(Written request) In the listing that follows, count each line containing the string "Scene" and report only the count.

========

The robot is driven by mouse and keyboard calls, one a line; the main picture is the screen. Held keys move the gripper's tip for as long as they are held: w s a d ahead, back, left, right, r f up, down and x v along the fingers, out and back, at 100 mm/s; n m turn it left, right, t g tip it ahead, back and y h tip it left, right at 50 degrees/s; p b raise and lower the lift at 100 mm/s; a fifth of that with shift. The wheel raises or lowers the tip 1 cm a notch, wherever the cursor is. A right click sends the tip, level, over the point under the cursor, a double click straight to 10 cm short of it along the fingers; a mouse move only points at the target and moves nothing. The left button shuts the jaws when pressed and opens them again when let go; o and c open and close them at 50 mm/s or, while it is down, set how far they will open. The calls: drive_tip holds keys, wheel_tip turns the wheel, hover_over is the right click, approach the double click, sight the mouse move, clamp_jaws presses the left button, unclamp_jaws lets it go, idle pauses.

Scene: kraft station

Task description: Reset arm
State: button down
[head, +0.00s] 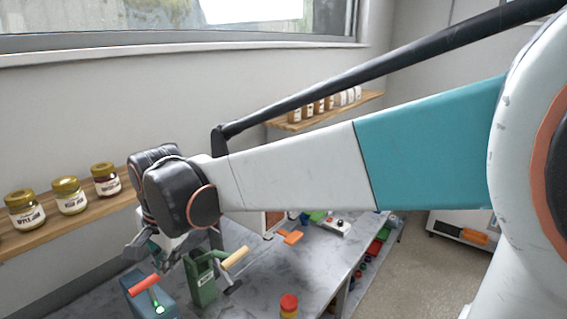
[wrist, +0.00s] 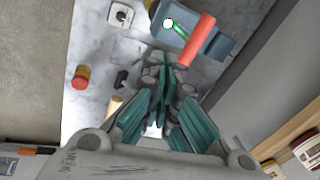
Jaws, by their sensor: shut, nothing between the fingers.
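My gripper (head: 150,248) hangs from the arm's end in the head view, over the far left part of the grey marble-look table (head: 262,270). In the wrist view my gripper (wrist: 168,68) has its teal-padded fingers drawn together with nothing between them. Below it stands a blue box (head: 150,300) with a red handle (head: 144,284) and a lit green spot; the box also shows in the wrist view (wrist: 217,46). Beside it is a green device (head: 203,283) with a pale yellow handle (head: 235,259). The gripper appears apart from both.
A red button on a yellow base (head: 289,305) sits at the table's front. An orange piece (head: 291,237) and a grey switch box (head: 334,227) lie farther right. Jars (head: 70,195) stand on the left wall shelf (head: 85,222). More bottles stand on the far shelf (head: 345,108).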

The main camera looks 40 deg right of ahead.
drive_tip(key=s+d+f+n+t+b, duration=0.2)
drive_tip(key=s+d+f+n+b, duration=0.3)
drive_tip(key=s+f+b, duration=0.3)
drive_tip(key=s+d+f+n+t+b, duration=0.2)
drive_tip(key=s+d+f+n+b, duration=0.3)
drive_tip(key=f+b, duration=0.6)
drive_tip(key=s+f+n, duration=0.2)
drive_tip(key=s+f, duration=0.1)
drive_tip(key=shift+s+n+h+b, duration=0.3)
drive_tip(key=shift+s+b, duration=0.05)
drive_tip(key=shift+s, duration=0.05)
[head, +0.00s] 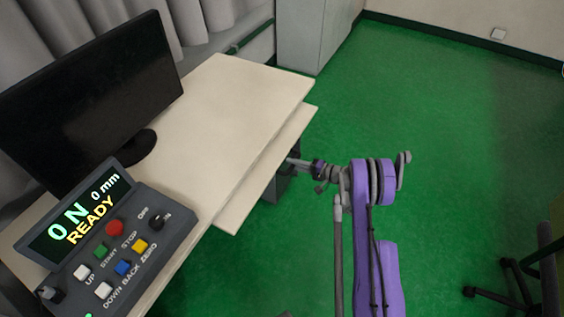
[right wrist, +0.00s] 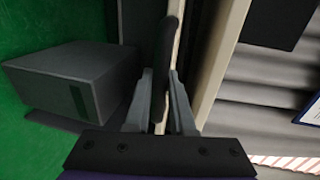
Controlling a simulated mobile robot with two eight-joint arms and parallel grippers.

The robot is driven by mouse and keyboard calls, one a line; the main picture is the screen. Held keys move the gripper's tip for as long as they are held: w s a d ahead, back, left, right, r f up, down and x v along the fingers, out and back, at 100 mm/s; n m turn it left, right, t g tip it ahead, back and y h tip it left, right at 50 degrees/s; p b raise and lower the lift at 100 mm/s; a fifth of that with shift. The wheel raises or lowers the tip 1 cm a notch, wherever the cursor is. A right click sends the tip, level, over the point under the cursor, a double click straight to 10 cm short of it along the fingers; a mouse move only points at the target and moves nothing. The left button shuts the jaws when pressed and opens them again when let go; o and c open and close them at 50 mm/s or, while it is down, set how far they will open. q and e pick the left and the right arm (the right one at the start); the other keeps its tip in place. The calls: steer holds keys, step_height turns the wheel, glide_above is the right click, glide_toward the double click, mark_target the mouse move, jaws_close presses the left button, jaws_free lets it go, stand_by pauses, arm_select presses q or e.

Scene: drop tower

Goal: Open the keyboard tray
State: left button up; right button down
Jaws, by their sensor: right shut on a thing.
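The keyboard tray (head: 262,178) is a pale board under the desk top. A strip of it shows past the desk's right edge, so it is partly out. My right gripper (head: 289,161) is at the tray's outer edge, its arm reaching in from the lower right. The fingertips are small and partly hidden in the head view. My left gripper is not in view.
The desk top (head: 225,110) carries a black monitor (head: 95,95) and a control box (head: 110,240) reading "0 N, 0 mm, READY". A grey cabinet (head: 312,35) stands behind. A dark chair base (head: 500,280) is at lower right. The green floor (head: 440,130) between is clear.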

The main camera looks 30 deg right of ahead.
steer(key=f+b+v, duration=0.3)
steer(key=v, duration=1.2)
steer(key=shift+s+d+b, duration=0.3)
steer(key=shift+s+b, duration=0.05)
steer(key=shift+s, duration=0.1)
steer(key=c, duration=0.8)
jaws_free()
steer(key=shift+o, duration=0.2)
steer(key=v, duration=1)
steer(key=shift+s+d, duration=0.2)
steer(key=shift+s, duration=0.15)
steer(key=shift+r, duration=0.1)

========

(Output) 2